While it's true that we don't always have to like the way in which these natural forces compel us, for someone to blame the free market because gas, food, health-care or any other commodity is priced higher than what they would prefer seems as futile as blaming natural selection for endowing them with a superfluous vestigial organ.

2 comments:

  1. Richard,

    I like the way you used evolution as an example of the market process. What a great sentence: "As a designoid system, the market, like evolution, is driven by natural forces."

    I was raised in a very religious household that denied the fact of evolution by natural selection. I was taught that all life was designed specifically by an all-powerful, all-loving creator, and that everything was 'working as intended' according to God's plan. I strongly believed that, because that's what my parents taught me. They love me (as far as I can tell) and they have no reason to lie to me about something as important as 'life, the universe, and everything'. (Apologies to Douglas Adams.)

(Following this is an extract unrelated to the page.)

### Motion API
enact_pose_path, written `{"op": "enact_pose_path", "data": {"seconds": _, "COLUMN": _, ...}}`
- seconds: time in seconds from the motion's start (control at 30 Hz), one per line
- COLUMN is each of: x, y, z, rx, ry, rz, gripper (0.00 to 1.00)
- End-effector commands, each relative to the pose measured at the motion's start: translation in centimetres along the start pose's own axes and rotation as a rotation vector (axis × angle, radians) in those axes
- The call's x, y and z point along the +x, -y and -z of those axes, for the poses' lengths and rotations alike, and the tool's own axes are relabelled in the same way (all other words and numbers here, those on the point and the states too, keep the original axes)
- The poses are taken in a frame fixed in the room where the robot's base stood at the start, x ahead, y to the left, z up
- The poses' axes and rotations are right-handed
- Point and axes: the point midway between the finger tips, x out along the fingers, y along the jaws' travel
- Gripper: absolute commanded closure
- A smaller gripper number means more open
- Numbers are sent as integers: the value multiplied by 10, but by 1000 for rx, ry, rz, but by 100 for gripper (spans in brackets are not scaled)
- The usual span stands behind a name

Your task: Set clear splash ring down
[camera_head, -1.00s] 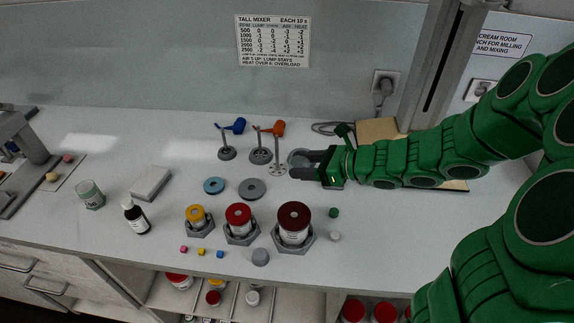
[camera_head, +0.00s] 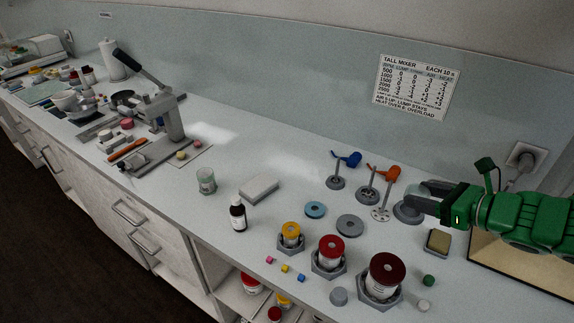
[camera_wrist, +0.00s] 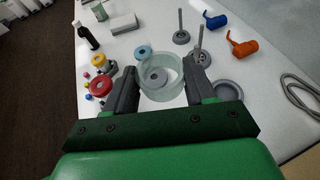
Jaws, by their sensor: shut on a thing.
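The clear splash ring (camera_wrist: 163,95) is a see-through, short, wide ring in the wrist view. My gripper (camera_wrist: 160,90) is shut on it, with one dark finger on each side. A grey disc (camera_wrist: 157,75) on the bench shows through the ring. In the head view my gripper (camera_head: 413,197) is at the right, over or beside a grey round base (camera_head: 406,212). The ring is hard to make out there. I cannot tell how high it is above the bench.
Stands with a blue mixer head (camera_head: 347,159) and an orange one (camera_head: 384,174) are left of my gripper. Yellow, red and dark red jars (camera_head: 384,277) stand in front. A blue disc (camera_head: 315,209) and the grey disc (camera_head: 350,225) lie flat.

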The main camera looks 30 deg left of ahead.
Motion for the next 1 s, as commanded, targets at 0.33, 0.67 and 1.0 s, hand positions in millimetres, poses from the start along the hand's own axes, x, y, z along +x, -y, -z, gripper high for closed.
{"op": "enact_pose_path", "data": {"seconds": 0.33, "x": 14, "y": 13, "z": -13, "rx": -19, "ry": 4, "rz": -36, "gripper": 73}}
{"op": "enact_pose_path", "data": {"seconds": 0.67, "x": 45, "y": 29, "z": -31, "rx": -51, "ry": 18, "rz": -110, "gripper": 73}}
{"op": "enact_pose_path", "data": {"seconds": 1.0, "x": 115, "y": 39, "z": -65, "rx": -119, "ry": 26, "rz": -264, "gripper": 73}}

    Then I learned about parasitic wasps. (http://www.amazon.com/Parasite-Rex-Bizarre-Dangerous-Creatures/dp/074320011X) I'll be honest with you, the whole market for central planning dropped right through the floor for me. If you don't mind me force feeding a square peg metaphor through a round hole. If you want your children to grow up to believe in Command Economies and/or Command Ecologies, then for Keynes sake keep them away from Parasitic Wasps.

    I guess by Parasitic Wasps, I mean examples of what we would consider to be markets gone wrong. For example, the scene in the "Commanding Heights" video where because of price controls a 'mess o' chickens' gets tossed into a 55 gallon drum to be drowned. Or the possibly true story of the bus factory in Soviet Russia that made buses that were then bused to another factory so they could be cut apart into scrap. (Possibly to be used to make more buses that would then be cut into scrap...)

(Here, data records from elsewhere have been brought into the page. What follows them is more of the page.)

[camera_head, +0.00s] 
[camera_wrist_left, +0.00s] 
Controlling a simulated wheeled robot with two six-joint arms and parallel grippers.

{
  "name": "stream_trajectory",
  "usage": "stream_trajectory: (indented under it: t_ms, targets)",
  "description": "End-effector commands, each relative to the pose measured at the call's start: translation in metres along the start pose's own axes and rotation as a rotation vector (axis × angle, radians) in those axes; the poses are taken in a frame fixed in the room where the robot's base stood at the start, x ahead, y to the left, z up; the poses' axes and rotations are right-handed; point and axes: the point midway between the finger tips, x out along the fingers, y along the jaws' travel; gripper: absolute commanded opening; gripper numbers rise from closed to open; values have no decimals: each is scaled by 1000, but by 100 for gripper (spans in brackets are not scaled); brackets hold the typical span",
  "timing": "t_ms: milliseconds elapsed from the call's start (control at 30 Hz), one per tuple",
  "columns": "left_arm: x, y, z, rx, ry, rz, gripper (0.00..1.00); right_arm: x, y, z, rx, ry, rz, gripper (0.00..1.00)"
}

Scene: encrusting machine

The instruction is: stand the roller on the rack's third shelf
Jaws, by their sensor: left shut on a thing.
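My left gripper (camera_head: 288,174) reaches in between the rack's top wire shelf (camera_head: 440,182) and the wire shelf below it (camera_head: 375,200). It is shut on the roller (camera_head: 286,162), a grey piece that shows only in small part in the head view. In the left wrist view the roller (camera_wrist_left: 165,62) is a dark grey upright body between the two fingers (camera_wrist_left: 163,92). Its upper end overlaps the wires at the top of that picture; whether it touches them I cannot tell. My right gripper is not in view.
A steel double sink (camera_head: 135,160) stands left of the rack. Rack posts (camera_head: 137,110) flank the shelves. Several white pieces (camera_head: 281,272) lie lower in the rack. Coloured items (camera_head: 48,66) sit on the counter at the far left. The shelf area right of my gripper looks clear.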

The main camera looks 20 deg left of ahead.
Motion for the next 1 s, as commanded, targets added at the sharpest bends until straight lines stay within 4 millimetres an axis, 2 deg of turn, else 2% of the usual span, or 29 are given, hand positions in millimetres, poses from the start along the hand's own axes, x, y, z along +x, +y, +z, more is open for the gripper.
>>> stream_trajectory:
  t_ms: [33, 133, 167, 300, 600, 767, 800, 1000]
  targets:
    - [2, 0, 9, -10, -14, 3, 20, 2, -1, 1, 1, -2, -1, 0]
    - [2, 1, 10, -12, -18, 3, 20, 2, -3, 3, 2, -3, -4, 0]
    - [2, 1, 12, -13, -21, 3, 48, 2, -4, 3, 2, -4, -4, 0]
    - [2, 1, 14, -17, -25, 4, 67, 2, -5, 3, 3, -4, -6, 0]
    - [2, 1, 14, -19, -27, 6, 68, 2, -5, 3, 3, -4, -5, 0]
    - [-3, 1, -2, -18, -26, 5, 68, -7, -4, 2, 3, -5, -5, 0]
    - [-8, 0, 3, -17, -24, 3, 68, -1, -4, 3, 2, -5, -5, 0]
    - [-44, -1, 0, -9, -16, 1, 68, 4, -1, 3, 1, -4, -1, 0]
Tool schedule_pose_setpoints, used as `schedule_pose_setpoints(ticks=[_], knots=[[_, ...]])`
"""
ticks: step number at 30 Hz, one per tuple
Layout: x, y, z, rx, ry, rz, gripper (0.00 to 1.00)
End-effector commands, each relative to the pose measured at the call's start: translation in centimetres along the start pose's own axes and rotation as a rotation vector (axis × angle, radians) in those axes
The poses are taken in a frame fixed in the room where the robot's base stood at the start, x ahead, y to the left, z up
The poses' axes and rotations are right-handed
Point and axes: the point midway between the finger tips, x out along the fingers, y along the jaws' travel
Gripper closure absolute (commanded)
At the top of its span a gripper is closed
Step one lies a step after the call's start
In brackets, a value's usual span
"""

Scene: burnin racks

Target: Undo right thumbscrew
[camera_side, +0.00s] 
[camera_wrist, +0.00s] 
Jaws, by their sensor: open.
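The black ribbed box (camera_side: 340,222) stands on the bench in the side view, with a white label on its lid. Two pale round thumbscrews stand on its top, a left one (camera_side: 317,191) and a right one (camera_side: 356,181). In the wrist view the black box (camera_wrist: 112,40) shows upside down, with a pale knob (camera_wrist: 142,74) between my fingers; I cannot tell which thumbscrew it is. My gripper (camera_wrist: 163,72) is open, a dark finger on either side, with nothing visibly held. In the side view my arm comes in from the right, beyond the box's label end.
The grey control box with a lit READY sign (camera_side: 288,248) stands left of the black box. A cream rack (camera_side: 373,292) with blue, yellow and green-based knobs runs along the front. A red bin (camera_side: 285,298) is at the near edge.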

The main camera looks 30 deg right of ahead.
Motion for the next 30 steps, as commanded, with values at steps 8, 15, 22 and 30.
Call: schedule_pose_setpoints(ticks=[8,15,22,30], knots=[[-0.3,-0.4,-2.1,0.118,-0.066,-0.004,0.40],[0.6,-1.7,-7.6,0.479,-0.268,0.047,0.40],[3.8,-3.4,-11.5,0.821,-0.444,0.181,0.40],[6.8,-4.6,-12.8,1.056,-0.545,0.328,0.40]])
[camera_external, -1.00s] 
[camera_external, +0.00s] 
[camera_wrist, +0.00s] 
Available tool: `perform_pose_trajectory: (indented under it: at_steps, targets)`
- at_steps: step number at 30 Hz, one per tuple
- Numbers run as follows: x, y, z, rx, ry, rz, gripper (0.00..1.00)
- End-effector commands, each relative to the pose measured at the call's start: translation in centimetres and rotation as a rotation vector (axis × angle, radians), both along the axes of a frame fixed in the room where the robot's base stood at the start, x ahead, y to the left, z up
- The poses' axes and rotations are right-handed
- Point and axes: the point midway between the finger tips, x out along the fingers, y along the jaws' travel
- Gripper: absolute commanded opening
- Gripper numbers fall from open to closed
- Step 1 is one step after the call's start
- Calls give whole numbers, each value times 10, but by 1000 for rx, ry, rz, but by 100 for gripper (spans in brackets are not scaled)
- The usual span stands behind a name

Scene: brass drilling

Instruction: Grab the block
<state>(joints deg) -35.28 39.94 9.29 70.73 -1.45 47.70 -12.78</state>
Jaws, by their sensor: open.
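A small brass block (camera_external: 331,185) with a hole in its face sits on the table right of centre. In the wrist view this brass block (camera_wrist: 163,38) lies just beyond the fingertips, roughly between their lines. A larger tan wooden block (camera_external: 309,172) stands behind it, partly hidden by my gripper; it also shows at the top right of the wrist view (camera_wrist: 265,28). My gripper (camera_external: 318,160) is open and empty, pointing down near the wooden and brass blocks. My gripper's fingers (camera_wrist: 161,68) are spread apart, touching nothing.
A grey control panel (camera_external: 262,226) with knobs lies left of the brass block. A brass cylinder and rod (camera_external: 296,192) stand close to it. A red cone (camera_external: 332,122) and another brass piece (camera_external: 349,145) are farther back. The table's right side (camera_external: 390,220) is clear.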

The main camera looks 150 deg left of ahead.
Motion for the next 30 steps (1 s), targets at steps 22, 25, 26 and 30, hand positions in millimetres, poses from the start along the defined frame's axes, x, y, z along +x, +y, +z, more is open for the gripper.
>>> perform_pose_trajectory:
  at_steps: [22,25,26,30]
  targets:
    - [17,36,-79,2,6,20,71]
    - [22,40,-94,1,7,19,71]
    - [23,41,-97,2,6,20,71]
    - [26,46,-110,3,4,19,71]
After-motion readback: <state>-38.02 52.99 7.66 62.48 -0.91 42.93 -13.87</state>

    I'm kind of digressing a little but it makes me wonder if very religious people, specifically young earth creationists, prefer command economies and Planned Markets (if such a thing is possible) more than they do free markets.

    They love their planned ecologies!

    ReplyDelete
  2. Paradoxically enough most young earth creationists and Christian fundamentalists tend to be very politically conservative and thus skeptical of government intervention in the economy.